WHAT IS EXPECTED
Please repeat, exactly and with nothing added, the lines running from the line that contains "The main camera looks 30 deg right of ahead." to the line that contains "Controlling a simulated", both lines included.

___

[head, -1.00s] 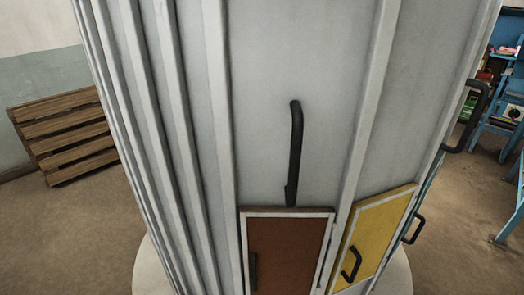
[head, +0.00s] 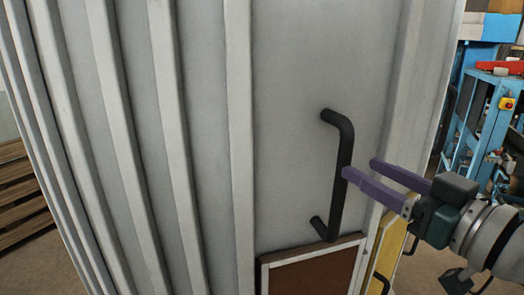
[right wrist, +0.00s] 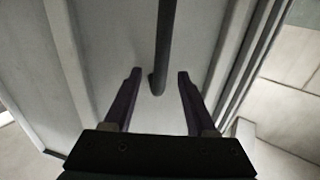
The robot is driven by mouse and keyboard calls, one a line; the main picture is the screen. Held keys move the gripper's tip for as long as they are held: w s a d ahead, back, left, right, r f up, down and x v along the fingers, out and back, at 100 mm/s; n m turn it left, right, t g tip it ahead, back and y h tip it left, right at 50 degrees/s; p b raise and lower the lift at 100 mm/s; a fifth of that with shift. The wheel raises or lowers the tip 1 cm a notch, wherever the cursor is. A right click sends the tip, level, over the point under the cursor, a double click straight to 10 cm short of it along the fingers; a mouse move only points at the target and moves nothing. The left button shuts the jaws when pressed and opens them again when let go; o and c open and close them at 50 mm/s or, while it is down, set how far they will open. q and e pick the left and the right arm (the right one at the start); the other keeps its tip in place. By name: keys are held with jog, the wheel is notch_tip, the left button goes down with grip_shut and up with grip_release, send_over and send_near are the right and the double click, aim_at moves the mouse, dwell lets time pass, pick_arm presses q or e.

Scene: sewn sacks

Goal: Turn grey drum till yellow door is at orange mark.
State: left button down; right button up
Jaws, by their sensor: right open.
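The grey drum (head: 205,130) with upright ribs fills most of the head view. A black bar handle (head: 342,180) stands upright on its panel above a brown door (head: 312,272). The yellow door (head: 388,245) is right of the brown one, partly hidden behind my right gripper. My right gripper (head: 359,168) is open, its purple fingers at the handle's right side. In the right wrist view the handle (right wrist: 164,45) lies in line with the gap between the open fingers (right wrist: 159,76); I cannot tell contact. No orange mark is visible. My left gripper is out of view.
A wooden pallet (head: 20,200) lies on the floor at far left. Blue machinery (head: 485,115) with a yellow-and-red switch box (head: 507,104) stands behind at right. Bare floor shows between it and the drum.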

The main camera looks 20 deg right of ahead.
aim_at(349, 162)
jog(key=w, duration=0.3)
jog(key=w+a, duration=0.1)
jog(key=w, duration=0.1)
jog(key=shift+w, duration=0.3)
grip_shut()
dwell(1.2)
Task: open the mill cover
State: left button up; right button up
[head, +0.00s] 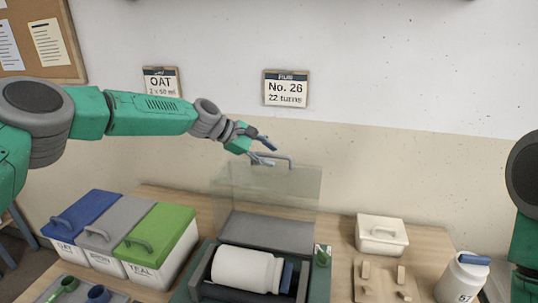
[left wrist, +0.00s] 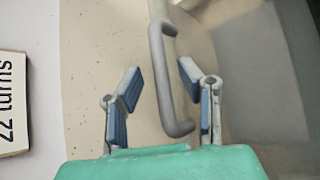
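The mill (head: 319,288) stands on the table with a white jar (head: 243,269) lying on its side inside, its blue lid to the right. The mill's clear cover (head: 265,190) stands raised at the back, with a grey handle (head: 288,158) along its top edge. My left gripper (head: 271,152) is at that handle. In the left wrist view, the open blue-padded fingers (left wrist: 160,82) have the handle (left wrist: 164,75) between them, with gaps visible on both sides. Only part of my right arm shows at the right edge; its gripper is out of view.
Bins with blue (head: 82,214), grey (head: 108,228) and green (head: 157,229) lids stand left of the mill. The wall is close behind.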

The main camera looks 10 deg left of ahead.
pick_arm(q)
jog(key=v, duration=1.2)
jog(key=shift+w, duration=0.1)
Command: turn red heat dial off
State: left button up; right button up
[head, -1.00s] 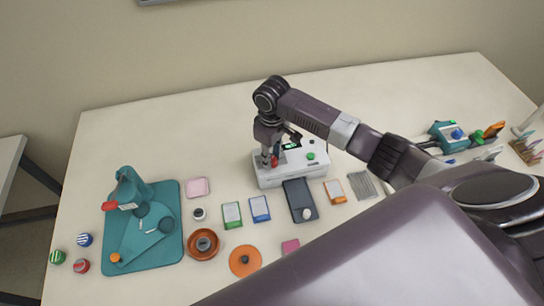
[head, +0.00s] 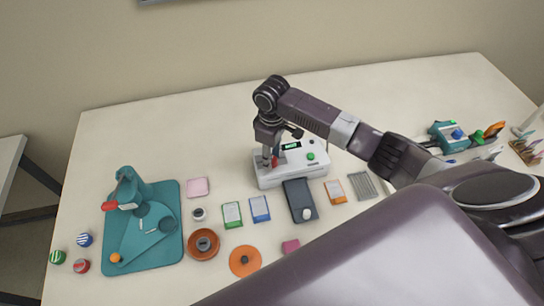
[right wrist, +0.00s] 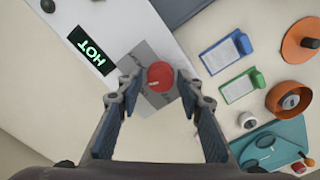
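The red heat dial (right wrist: 160,75) sits on a grey patch of the white laminator (head: 312,170). In the right wrist view it is round and lies between the fingertips of my right gripper (right wrist: 157,83). A gap shows on each side of the dial, so the fingers are open and apart from it. In the head view my right gripper (head: 270,158) points down over the left part of the laminator and partly hides the dial. The laminator's display (right wrist: 91,51) reads HOT in green. My left gripper is not in view.
A green button (head: 310,156) is on the laminator's right part. A dark pouch-like slab (head: 298,193) lies in front. Blue (head: 260,208) and green (head: 232,214) cards, an orange bowl (head: 204,257) and a teal board (head: 172,200) are to the left.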

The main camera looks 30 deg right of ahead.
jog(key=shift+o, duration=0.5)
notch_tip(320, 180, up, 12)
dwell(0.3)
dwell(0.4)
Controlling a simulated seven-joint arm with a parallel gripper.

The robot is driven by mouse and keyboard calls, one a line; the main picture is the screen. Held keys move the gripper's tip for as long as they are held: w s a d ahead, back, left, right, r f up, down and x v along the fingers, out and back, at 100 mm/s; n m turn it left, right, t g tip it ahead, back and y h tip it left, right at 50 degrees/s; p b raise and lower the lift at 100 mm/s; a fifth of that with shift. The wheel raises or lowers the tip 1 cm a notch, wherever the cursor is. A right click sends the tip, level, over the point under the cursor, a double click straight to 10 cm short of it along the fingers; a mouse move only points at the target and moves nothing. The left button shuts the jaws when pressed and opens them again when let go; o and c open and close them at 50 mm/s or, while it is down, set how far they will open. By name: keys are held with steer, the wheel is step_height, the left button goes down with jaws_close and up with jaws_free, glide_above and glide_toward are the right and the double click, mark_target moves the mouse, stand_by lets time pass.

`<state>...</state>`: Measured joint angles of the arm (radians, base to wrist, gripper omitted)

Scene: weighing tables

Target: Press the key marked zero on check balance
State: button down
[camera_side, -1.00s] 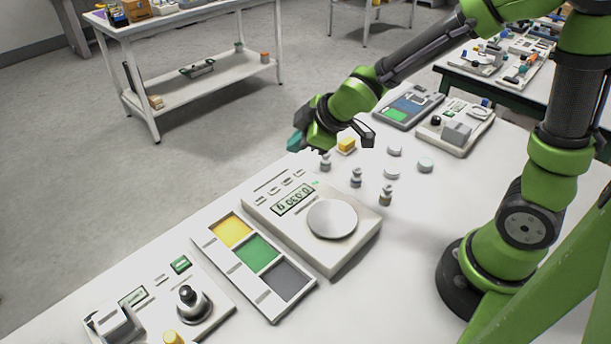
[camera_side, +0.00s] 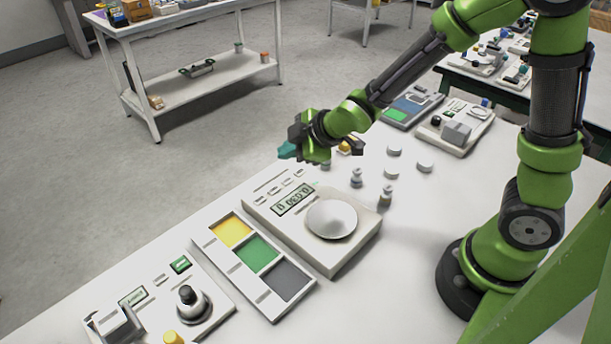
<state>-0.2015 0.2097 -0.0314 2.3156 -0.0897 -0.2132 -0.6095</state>
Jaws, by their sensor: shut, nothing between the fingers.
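The check balance (camera_side: 326,258) is a white box on the table with a round silver pan (camera_side: 331,218), a lit display (camera_side: 293,200) and a row of small keys (camera_side: 280,192) along its far edge. The key markings are too small to read. My gripper (camera_side: 284,152) is shut and empty, with teal fingertips. It is in the air beyond the balance's key row, apart from it.
A tray with yellow, green and grey panels (camera_side: 232,268) lies left of the balance. Another device with a black knob (camera_side: 187,294) is at front left. Several small weights (camera_side: 356,178) and discs (camera_side: 394,150) stand behind the balance. Two devices (camera_side: 455,132) sit farther back.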

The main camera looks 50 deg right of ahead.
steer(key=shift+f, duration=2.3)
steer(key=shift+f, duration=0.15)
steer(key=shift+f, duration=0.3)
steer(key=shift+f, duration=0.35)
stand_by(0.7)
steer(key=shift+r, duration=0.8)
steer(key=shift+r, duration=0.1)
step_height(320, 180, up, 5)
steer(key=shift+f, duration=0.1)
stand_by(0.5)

___

WRITTEN ANSWER
The main camera looks 30 deg right of ahead.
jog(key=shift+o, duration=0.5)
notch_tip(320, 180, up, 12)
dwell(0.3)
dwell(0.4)
Controlling a simulated seven-joint arm with a parallel gripper.

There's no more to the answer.